It’s been 70 days since the last time I wrote and not for a lack of trying. My brain feels like scrambled eggs and a lot of the words I used to know seem to have escaped, crawling out through my ear and leaving behind a gap in my speech, or word doc, a literal blank of what I’d be trying to say. I’d be mid-sentence then pouf, gone! A sudden nothingness, zapped like in Men in Black, and no matter how hard I’d try to pull at the threads of my mind, willing the word I’m looking for to materialize, it just doesn’t.
I’m not even sure what I am trying to say, anyway. I guess I should write about how things have been?
Things have been great. And long. And sometimes hard. And filled with kisses and laughter and sticky milk and sticky sweat and diapers and cousins and sunscreen and baby cooing and baby smiles and hair grabbing and two little bodies asleep between us and occasional nights out and pumping and spilling and not fitting into clothes and shopping and pastries, lots of pastries, and a constant craving for sugar and desserts and Spanish lattes and stealing moments to myself and never wanting to be alone and reading and waking and sleeping in and not sleeping at all and living in pjs and random, guttural tears and meeting myself again and adding layers onto who I am now and discovering those layers and slow days, endless days, and blink-and-you’ll-miss-it days and moving houses and boxesboxesboxes, 6 years worth of stuff stuffed into boxes, 6 years worth of memories to say goodbye to and unpacking and resettling and turning a house into a home, bit by bit, room by room, and sitting on the balcony and feeling the breeze beat my skin in the best way, and watching sunsets and sunrises, and just pausing, waiting, thinking, feeling. And writing. Finally writing.
I’m not even sure what I am trying to say. I guess I should write about what it’s like going from one to two kids?
That’s the question everyone asks me first. Well, it’s more. Everything seems to expand. Your heart, being the first. Your capacity for love just multiplies and you’re able to spill the overflow right onto this new human you’ve brought into the world. I can’t imagine life without him now that he’s here.
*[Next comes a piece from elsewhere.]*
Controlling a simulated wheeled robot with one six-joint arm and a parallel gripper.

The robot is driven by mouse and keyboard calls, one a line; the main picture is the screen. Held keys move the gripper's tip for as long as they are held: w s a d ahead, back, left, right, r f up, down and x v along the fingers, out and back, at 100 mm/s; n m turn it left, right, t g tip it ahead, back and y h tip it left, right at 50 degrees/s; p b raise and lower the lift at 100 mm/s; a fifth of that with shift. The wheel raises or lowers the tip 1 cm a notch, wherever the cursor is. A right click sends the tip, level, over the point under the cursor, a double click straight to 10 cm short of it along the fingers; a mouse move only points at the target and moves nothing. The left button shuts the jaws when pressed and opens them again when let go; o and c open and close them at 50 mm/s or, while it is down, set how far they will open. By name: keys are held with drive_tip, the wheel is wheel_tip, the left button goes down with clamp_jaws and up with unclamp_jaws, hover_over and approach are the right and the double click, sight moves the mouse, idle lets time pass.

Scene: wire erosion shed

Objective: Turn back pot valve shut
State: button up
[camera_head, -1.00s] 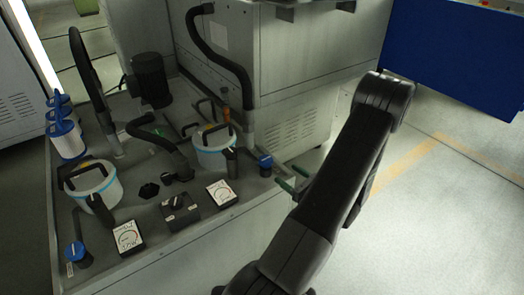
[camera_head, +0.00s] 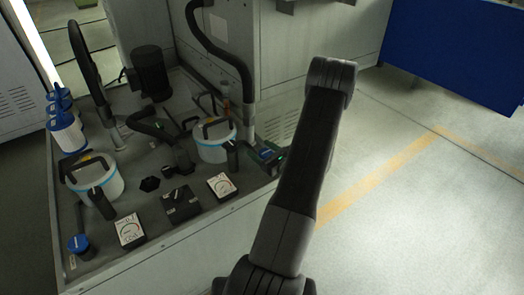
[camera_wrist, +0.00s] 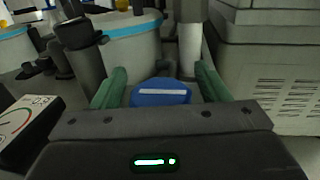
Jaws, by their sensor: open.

He’s brought so much light and lightness with him and we’re all different for it. Including Imad. He’s also expanded to fit into his role as big brother and although he’s still young, he feels so big to me now. Of course some days are harder than others but you just get through them. You know things are only this way for a little and soon you’ll move onto the next phase, so the things that used to phase you just don’t anymore. It’s like, okay this is what’s happening, cool let’s roll with it. We’ll get through it. We know we will. And that’s the magic of having a second child, I guess. It’s not a do-over, it’s a chance to do better. And know better. And feel better in the process. Like you’re healing parts of yourself, or parenting, you didn’t like the first time around, so your children also get the better version of you.
So yeah, I’m not sure what I am trying to say, anyway. I guess I should write about some random things that have crossed my mind lately?
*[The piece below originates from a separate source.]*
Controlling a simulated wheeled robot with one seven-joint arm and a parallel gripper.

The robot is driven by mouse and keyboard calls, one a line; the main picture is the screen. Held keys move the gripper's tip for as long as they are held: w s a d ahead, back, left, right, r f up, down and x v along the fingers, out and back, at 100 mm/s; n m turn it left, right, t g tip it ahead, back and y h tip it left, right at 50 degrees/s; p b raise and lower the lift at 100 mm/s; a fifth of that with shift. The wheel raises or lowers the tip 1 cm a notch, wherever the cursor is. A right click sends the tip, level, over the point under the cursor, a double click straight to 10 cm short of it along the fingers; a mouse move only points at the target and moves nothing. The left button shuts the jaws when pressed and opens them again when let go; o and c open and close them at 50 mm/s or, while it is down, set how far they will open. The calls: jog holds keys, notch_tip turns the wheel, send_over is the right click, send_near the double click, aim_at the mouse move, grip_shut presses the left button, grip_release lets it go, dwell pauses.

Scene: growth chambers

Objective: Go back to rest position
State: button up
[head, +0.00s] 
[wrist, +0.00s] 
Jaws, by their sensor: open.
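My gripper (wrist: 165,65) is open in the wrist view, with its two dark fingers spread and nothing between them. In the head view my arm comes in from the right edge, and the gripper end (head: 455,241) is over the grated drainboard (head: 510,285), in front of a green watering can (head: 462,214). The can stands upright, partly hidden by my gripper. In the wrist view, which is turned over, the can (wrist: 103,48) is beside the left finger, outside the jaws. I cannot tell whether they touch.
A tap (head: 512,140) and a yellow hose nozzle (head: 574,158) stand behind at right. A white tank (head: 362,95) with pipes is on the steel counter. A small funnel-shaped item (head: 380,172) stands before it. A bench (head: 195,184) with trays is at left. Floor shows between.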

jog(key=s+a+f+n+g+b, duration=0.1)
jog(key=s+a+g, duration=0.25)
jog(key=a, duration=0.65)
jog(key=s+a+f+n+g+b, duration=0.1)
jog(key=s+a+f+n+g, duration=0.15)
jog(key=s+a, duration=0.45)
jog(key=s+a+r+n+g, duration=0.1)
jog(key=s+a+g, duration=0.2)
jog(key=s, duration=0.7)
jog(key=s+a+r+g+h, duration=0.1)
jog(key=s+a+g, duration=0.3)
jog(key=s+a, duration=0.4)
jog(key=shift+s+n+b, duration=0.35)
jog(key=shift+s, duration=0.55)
I just finished reading a book called The Conditions of Will by Jessa Hastings that finally got me out of my reading slump. I missed getting sucked into another world and attached to the characters that live there.
There’s a part that says, “The idea that it ends - that it all ends - that everything you spend your life doing and building toward one day amounts to actually nothing the second you take your last breath. It’s why people have children. To exist beyond their existence.” Maybe, but that’s quite egotistical. There are other ways to leave a legacy than in actual human form. Like rambling on here.
For others, it could be their Tiktok videos. My brain is so rotten that the trending sounds have been playing on a loop, driving me mad but I never skip a video if it comes up. Dame un grr. Akhjfbhbshbfbsf. Yes, I’m a masochist. It’s so cringe, I feel it in my bones. It’s what I call a full-body cringe, but I secretly love it. Why? What’s the science behind cringe? Apparently, it’s tied to our brain’s empathy response. When we see something awkward, we feel discomfort because we imagine ourselves in that situation. It’s a survival instinct. But the more you experience cringe, the more you get used to it. Eventually, it becomes a weird comfort. So basically, we have no option but to embrace the cringe.